I understand that $d \mid a \wedge d\mid b \Rightarrow d\mid b-a$, and I see that both $d$ and $\gcd(a, b-a)$ will divide $b-a$, but I can't seem to prove that $d \mid \gcd(a, b-a)$.
I've looked at examples, and it seems to be true, but as always, formulating a proof is harder. There has to be something elementary I'm overlooking.
Any help appreciated!
By using the assumptions, we have:
$d \mid a$ means that there exist $c_1$ such that $a = d c_1$.
$d \mid b$ means that there exist $c_2$ such that $b = d c_2$.
$b -a = d c_2 - d c_1 = d(c_2 - c_1) $, which means that $d \mid b-a.$
We claim that $\gcd(c_1 , c_2) = \gcd(c_2 - c_1, c_1)$.
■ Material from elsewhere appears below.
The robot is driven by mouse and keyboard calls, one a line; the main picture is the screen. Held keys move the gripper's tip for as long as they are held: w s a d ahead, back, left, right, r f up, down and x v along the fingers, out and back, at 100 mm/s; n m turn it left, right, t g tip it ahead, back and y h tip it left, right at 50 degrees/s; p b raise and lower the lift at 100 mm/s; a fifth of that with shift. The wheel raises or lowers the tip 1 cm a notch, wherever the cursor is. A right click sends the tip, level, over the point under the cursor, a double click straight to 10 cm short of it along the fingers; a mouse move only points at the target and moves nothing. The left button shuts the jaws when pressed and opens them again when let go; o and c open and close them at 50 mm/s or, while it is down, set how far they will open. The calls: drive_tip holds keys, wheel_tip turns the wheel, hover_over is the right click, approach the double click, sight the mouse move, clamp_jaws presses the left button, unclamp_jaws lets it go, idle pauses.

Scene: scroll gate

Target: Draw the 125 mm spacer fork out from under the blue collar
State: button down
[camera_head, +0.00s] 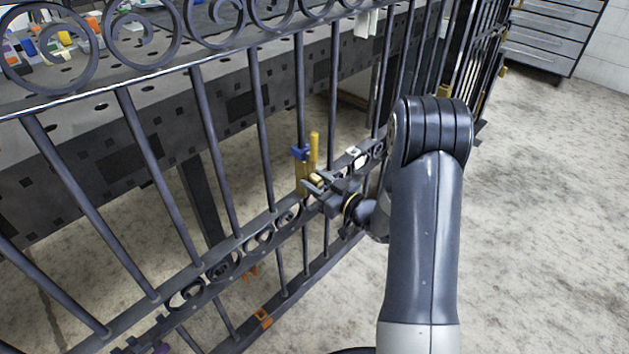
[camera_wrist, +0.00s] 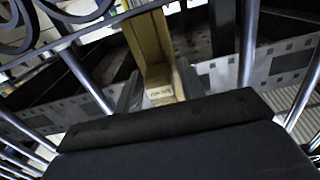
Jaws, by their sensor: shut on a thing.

Let $c_2 = p_{1}^{\beta_1} \ldots p_{n}^{\beta_n}$ and $c_1 = p_{i}^{\alpha_i} \ldots p_{m}^{\alpha_i}$ and without loss of generality we can assume that $n>m$ and $i\leq m$ and $1 < \alpha_i < l \leq k < \alpha_m < \beta_n $. And also we can assume that some of $p_i$'s in the prime decomposition of $c_1$ be also in the prime decomposition of $c_2$. (Else, if there is non of $p_i$'s of $c_1$ part of $p_j$'s in $c_2$, then we will have $\gcd(c_1 , c_2) = \gcd(c_2 - c_1, c_1) = 1$ )
So \begin{align}c_2 - c_1 &= p_{1}^{\beta_1} \ldots p_{n}^{\beta_n} - p_{i}^{\alpha_i} \ldots p_{m}^{\alpha_i} \\&= p_{l}^{\alpha_l} \ldots p_{k}^{\alpha_k} \left( p_{1}^{\beta_1} \ldots p_{l-1}^{\beta_{l-1}} \ldots p_{x}^{\beta_{x}} \ldots p_{k+1}^{\beta_{k+1}} \ldots p_{n}^{\beta_n} - p_{i}^{\alpha_i} \ldots p_{l-1}^{\alpha_{l-1}} \ldots p_{y}^{\alpha_{y}} \ldots p_{k+1}^{\alpha_{k+1}} \ldots p_{m}^{\alpha_i} \right)\end{align}
Which will give us that
$$\gcd(c_2 - c_1 , c_1) = p_{l}^{\min\{ \alpha_l , \beta_l\}} \ldots p_{k}^{\min\{ \alpha_k , \beta_k\}} = p_{l}^{\alpha_l} \ldots p_{k}^{\alpha_k} = \gcd(c_2 , c_1)$$ for $\alpha_s = \max\{ \alpha_i \mid i \in \{ l, \cdots , k \} \}$.
Then we have $\gcd(b-a , a) = \gcd(d c_1 , d(c_2 - c_1)) = d \gcd(c_1 , c_2 - c_1)$.
Which means that $d \mid \gcd(b-a , a)$.
And we are done!
$d|a$ , so $a = d\cdot k$. $d|b$ , so $b= d \cdot m$. What about $\gcd(dk,d(m-k)) ? $
Note that
$$a=h\cdot d$$ $$b=k\cdot d$$
For Bezout's theorem:
$$gcd(a,b)=a\cdot x+b\cdot y$$
thus
$$gcd(a,b-a)=gcd(a,b)=h\cdot d\cdot x+k\cdot d\cdot y \implies d|gcd(a,b-a)$$